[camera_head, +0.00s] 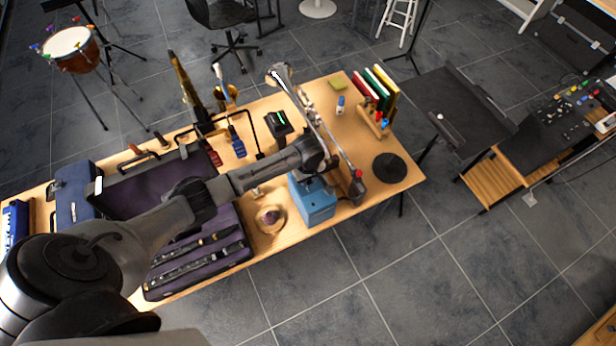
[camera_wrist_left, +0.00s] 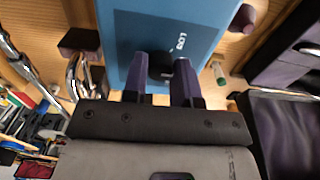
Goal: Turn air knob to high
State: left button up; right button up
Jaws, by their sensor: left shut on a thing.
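The blue box-shaped device (camera_head: 316,207) stands on the wooden table near its front edge. Its blue face (camera_wrist_left: 128,40) fills the middle of the left wrist view and carries a short white label that I cannot read for sure. A small black knob (camera_wrist_left: 161,66) sits on that face, beside the label. My left gripper (camera_wrist_left: 162,76) has its two dark fingers on either side of the knob and is shut on it. In the head view, my left arm reaches across the table to the device, and the knob is hidden there. My right gripper is not in view.
An open purple-lined case (camera_head: 205,245) with dark instrument parts lies left of the device. A black disc (camera_head: 389,168) and colored books (camera_head: 380,88) are to the right.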

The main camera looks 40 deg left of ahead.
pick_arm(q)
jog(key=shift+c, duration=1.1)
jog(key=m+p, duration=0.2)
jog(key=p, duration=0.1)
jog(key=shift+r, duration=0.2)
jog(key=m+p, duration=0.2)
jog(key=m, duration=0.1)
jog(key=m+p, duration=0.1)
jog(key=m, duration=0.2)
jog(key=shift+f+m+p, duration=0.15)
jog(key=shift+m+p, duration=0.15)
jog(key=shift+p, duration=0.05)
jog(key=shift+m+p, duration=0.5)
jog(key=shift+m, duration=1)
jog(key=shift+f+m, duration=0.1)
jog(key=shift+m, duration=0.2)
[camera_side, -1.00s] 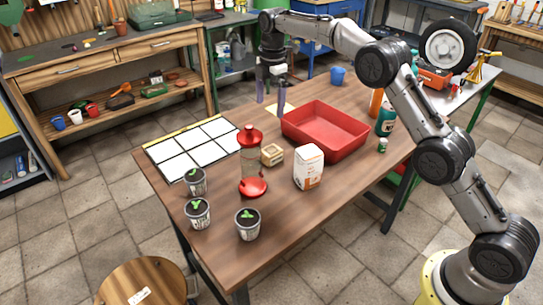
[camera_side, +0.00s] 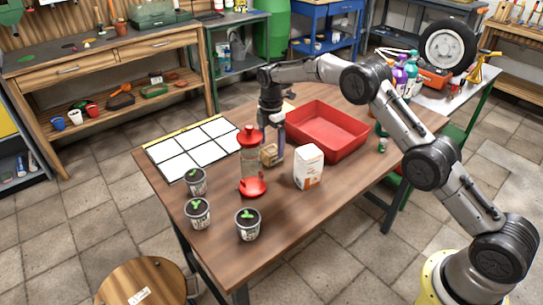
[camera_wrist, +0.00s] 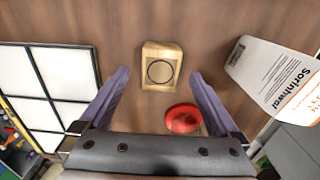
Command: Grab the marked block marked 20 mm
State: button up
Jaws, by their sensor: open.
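A small pale wooden block (camera_wrist: 161,66) with a dark ring on its top face sits on the brown table (camera_wrist: 215,25) in the wrist view. I cannot read a 20 mm mark. In the side view the block (camera_side: 269,156) stands between a red-ended clear container and a white carton, partly hidden by my gripper. My gripper (camera_wrist: 160,76) is open and empty; its two purple fingers lie left and right of the block in the picture, apart from it. In the side view my gripper (camera_side: 272,146) points down close to the block; the exact height is unclear.
The red-ended clear container (camera_side: 252,165) stands close in front of the block. The white carton (camera_side: 308,167) is to the right, and a red tray (camera_side: 343,150) behind it. White tiles (camera_side: 180,165) and several potted seedlings (camera_side: 198,213) lie left. The front right tabletop is clear.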

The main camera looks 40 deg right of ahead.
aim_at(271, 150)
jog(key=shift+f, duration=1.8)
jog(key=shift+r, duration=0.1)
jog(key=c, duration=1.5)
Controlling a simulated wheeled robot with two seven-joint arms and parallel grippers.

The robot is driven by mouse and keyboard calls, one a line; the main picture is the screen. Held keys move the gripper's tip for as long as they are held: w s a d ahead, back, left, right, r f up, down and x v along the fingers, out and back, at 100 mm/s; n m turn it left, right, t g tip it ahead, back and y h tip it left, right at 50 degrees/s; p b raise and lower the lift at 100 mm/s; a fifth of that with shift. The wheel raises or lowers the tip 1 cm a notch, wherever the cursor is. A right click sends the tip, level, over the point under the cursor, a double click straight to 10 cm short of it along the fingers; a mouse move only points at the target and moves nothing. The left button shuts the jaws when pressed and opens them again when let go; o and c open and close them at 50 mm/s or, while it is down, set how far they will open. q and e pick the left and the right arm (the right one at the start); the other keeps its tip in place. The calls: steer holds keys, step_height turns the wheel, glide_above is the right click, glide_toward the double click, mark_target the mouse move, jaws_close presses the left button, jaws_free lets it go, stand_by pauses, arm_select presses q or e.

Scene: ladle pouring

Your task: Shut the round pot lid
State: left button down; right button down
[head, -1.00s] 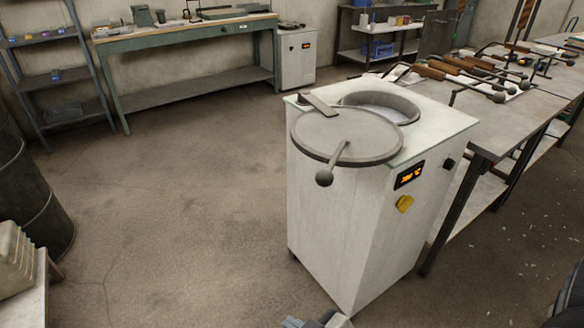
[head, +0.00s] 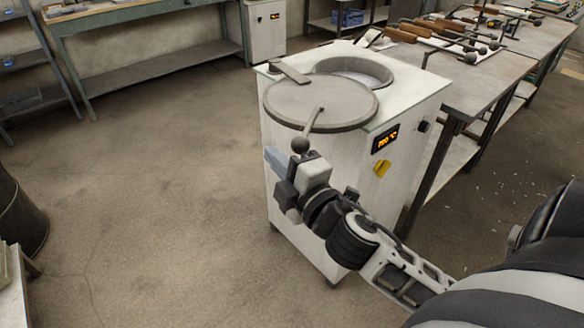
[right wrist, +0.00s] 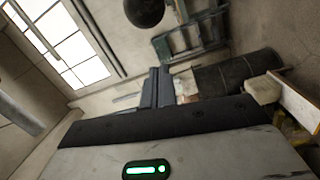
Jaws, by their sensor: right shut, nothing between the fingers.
☆ ☆ ☆
EXERCISE GOAL:
Begin at the first line of the entries above and return each line exactly, stopping after the line that contains "State: left button up; right button up". Pictures do not belong in the copy.

SOLVED EXERCISE:
[camera_head, +0.00s] 
[camera_wrist_left, +0.00s] 
Goal: Turn air knob to high
State: left button up; right button up

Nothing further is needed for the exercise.